▸ **INFORMATION SHOWN**:
────

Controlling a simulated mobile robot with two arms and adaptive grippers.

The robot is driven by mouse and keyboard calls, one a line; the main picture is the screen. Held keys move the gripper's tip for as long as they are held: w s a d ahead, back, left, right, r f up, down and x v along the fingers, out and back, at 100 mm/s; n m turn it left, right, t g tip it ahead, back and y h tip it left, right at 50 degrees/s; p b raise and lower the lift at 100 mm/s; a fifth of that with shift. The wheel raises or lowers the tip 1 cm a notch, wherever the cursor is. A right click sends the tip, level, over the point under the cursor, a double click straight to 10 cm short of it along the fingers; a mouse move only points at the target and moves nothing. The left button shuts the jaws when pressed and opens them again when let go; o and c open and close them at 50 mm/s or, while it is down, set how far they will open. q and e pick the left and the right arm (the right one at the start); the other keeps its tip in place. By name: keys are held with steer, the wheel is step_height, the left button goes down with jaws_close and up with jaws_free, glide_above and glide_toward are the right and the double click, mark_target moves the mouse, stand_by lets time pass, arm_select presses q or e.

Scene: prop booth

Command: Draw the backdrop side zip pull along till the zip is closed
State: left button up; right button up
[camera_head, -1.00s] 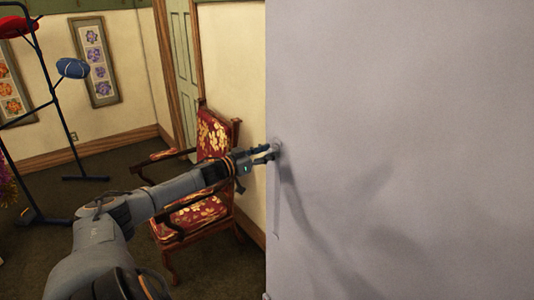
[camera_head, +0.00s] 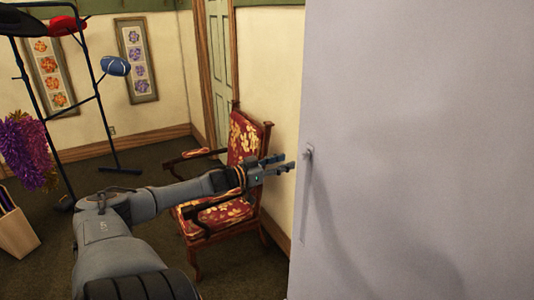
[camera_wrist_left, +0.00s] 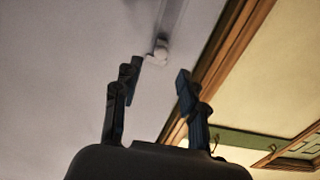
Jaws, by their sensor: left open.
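The backdrop (camera_head: 420,130) is a tall pale grey panel filling the right of the head view. The small zip pull (camera_head: 308,153) sits near its left edge, at the upper end of a thin vertical track line (camera_head: 304,205). My left gripper (camera_head: 283,162) is open and empty, just left of the pull, with a small gap between them. In the left wrist view the pale pull (camera_wrist_left: 161,52) lies beyond the open fingertips (camera_wrist_left: 159,74), roughly in line with the space between them. A straight track (camera_wrist_left: 171,18) runs from the pull to the top edge. My right gripper is not in view.
A red floral armchair (camera_head: 243,138) stands behind my left forearm. A dark rack (camera_head: 97,85) with hats and a purple feathery item (camera_head: 25,150) stands at the left. A box (camera_head: 15,225) is on the carpet. Open floor lies between rack and chair.

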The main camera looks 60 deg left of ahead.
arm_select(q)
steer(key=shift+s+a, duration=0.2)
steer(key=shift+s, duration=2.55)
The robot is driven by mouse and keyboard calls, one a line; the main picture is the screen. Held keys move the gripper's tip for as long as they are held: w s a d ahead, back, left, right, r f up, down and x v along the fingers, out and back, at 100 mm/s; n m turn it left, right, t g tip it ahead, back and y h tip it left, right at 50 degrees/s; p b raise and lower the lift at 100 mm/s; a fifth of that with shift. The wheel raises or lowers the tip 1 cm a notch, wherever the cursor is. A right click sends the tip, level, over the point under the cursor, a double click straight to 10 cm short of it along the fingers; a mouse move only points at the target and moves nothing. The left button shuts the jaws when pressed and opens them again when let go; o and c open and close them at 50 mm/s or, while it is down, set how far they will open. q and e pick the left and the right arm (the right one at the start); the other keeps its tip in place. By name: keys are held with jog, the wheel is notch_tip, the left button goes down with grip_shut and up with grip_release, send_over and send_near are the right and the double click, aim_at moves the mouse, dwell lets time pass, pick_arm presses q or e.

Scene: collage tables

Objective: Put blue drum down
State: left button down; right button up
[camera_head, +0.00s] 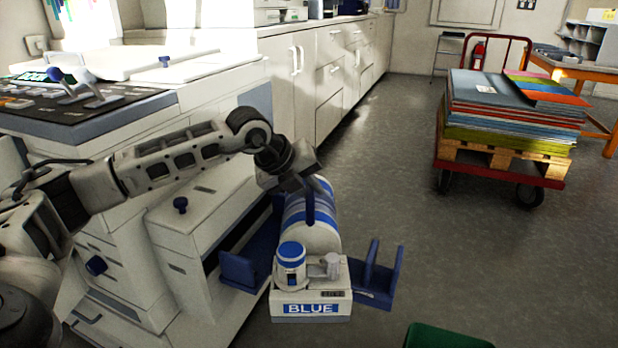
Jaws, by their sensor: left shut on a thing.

────

Write the full listing out again with every line unchanged, but include no pictures.

▸ **ANSWER TO THIS PROBLEM**:
Controlling a simulated mobile robot with two arms and adaptive grippers.

The robot is driven by mouse and keyboard calls, one a line; the main picture is the screen. Held keys move the gripper's tip for as long as they are held: w s a d ahead, back, left, right, r f up, down and x v along the fingers, out and back, at 100 mm/s; n m turn it left, right, t g tip it ahead, back and y h tip it left, right at 50 degrees/s; p b raise and lower the lift at 100 mm/s; a fifth of that with shift. The wheel raises or lowers the tip 1 cm a notch, wherever the cursor is. A right click sends the tip, level, over the point under the cursor, a double click straight to 10 cm short of it along the fingers; a mouse move only points at the target and moves nothing. The left button shuts the jaws when pressed and opens them again when let go; o and c open and close them at 50 mm/s or, while it is down, set how far they will open. q and e pick the left and the right arm (the right one at the start); the other keeps its tip in place. By name: keys are held with steer, the wheel is step_height, the left button goes down with jaws_close and up with jaws_free, glide_above and glide_toward are the right and the double click, mark_target moves the mouse, stand_by lets time pass, arm_select presses q or e.

Scene: prop booth

Command: Draw the backdrop side zip pull along till the zip is closed
State: left button up; right button up
[camera_head, -1.00s] 
[camera_head, +0.00s] 
[camera_wrist_left, +0.00s] 
Jaws, by their sensor: left open.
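The backdrop (camera_head: 420,130) is a tall pale grey panel filling the right of the head view. The small zip pull (camera_head: 308,153) sits near its left edge, at the upper end of a thin vertical track line (camera_head: 304,205). My left gripper (camera_head: 283,162) is open and empty, just left of the pull, with a small gap between them. In the left wrist view the pale pull (camera_wrist_left: 161,52) lies beyond the open fingertips (camera_wrist_left: 159,74), roughly in line with the space between them. A straight track (camera_wrist_left: 171,18) runs from the pull to the top edge. My right gripper is not in view.
A red floral armchair (camera_head: 243,138) stands behind my left forearm. A dark rack (camera_head: 97,85) with hats and a purple feathery item (camera_head: 25,150) stands at the left. A box (camera_head: 15,225) is on the carpet. Open floor lies between rack and chair.

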The main camera looks 60 deg left of ahead.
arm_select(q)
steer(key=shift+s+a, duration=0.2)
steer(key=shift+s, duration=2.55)
The robot is driven by mouse and keyboard calls, one a line; the main picture is the screen. Held keys move the gripper's tip for as long as they are held: w s a d ahead, back, left, right, r f up, down and x v along the fingers, out and back, at 100 mm/s; n m turn it left, right, t g tip it ahead, back and y h tip it left, right at 50 degrees/s; p b raise and lower the lift at 100 mm/s; a fifth of that with shift. The wheel raises or lowers the tip 1 cm a notch, wherever the cursor is. A right click sends the tip, level, over the point under the cursor, a double click straight to 10 cm short of it along the fingers; a mouse move only points at the target and moves nothing. The left button shuts the jaws when pressed and opens them again when let go; o and c open and close them at 50 mm/s or, while it is down, set how far they will open. q and e pick the left and the right arm (the right one at the start); the other keeps its tip in place. By name: keys are held with jog, the wheel is notch_tip, the left button goes down with grip_shut and up with grip_release, send_over and send_near are the right and the double click, aim_at moves the mouse, dwell lets time pass, pick_arm presses q or e.

Scene: collage tables

Objective: Put blue drum down
State: left button down; right button up
[camera_head, +0.00s] 
Jaws, by their sensor: left shut on a thing.

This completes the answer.